--- START Data ---

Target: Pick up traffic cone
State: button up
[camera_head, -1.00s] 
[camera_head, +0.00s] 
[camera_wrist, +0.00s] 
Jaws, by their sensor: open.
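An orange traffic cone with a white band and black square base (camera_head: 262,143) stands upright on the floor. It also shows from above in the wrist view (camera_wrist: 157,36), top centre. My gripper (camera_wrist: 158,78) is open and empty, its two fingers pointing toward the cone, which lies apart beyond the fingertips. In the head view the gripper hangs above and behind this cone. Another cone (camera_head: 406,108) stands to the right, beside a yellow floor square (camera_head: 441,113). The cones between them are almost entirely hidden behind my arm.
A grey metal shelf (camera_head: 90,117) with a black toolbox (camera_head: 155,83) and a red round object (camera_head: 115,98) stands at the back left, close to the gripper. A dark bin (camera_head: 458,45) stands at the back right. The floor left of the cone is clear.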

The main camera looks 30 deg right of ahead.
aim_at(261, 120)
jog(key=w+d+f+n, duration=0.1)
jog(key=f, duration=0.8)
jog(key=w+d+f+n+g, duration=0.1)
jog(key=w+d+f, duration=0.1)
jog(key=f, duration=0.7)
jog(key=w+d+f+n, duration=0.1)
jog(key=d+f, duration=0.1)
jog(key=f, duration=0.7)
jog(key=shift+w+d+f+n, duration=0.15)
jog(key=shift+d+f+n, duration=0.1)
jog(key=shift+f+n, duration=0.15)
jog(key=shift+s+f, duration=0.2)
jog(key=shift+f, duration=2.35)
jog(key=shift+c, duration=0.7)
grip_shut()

--- END Data ---

Direction:
Make an exact copy of the data above.

Answer below:
Target: Pick up traffic cone
State: button up
[camera_head, -1.00s] 
[camera_head, +0.00s] 
[camera_wrist, +0.00s] 
Jaws, by their sensor: open.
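An orange traffic cone with a white band and black square base (camera_head: 262,143) stands upright on the floor. It also shows from above in the wrist view (camera_wrist: 157,36), top centre. My gripper (camera_wrist: 158,78) is open and empty, its two fingers pointing toward the cone, which lies apart beyond the fingertips. In the head view the gripper hangs above and behind this cone. Another cone (camera_head: 406,108) stands to the right, beside a yellow floor square (camera_head: 441,113). The cones between them are almost entirely hidden behind my arm.
A grey metal shelf (camera_head: 90,117) with a black toolbox (camera_head: 155,83) and a red round object (camera_head: 115,98) stands at the back left, close to the gripper. A dark bin (camera_head: 458,45) stands at the back right. The floor left of the cone is clear.

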The main camera looks 30 deg right of ahead.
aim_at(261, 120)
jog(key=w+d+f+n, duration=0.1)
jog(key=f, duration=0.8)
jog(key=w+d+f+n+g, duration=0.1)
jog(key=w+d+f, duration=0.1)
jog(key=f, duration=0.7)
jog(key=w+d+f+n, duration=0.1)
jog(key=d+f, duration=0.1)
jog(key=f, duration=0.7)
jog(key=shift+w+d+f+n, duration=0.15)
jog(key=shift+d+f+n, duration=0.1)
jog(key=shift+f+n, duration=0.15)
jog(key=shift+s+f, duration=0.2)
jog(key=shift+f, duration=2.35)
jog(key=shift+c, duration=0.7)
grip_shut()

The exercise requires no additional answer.